• [INFORMATION PROVIDED]
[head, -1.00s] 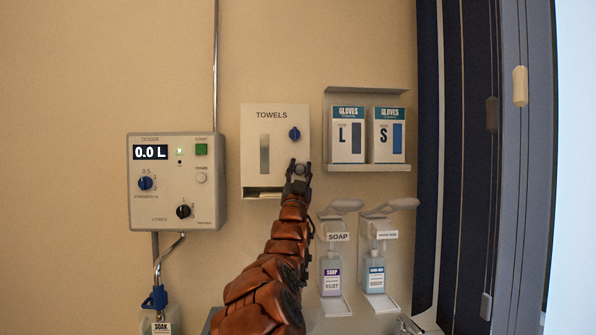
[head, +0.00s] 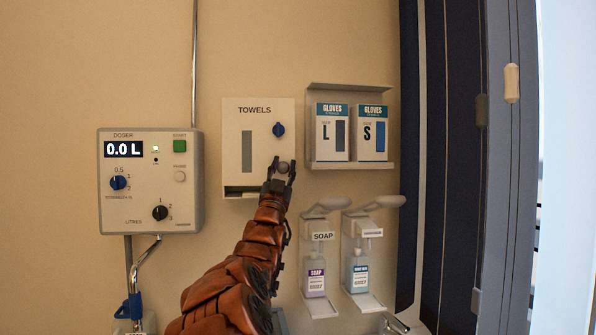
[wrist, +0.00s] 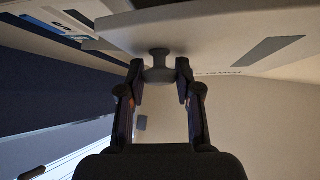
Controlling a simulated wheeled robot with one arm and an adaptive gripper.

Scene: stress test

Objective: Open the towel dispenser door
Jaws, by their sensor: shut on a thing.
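The towel dispenser (head: 236,120) is a pale box on the wall labelled TOWELS. Its front door has a grey window strip (head: 247,151), a blue latch knob (head: 278,129) and a round grey knob (head: 283,167) low on the right. My gripper (head: 282,170) is at this grey knob, with its fingers on either side of it. In the wrist view, the grey knob (wrist: 160,67) sits between the fingertips of my gripper (wrist: 160,76), which is shut on it. The door panel (wrist: 205,35) lies just ahead. I cannot tell whether the door stands slightly ajar.
A doser panel (head: 150,205) hangs at the left. A glove shelf (head: 350,165) with two boxes is close on the right. Soap (head: 315,278) and a second bottle dispenser (head: 358,270) hang below it. A dark blue panel (head: 458,150) stands farther right.

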• [DIRECTIONS] Make an exact copy of the data, leaving its pictures out.

• [SOLVED EXERCISE]
[head, -1.00s] 
[head, +0.00s] 
[wrist, +0.00s] 
Controlling a simulated wheeled robot with one arm and an adaptive gripper.

Scene: stress test

Objective: Open the towel dispenser door
Jaws, by their sensor: shut on a thing.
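The towel dispenser (head: 236,120) is a pale box on the wall labelled TOWELS. Its front door has a grey window strip (head: 247,151), a blue latch knob (head: 278,129) and a round grey knob (head: 283,167) low on the right. My gripper (head: 282,170) is at this grey knob, with its fingers on either side of it. In the wrist view, the grey knob (wrist: 160,67) sits between the fingertips of my gripper (wrist: 160,76), which is shut on it. The door panel (wrist: 205,35) lies just ahead. I cannot tell whether the door stands slightly ajar.
A doser panel (head: 150,205) hangs at the left. A glove shelf (head: 350,165) with two boxes is close on the right. Soap (head: 315,278) and a second bottle dispenser (head: 358,270) hang below it. A dark blue panel (head: 458,150) stands farther right.

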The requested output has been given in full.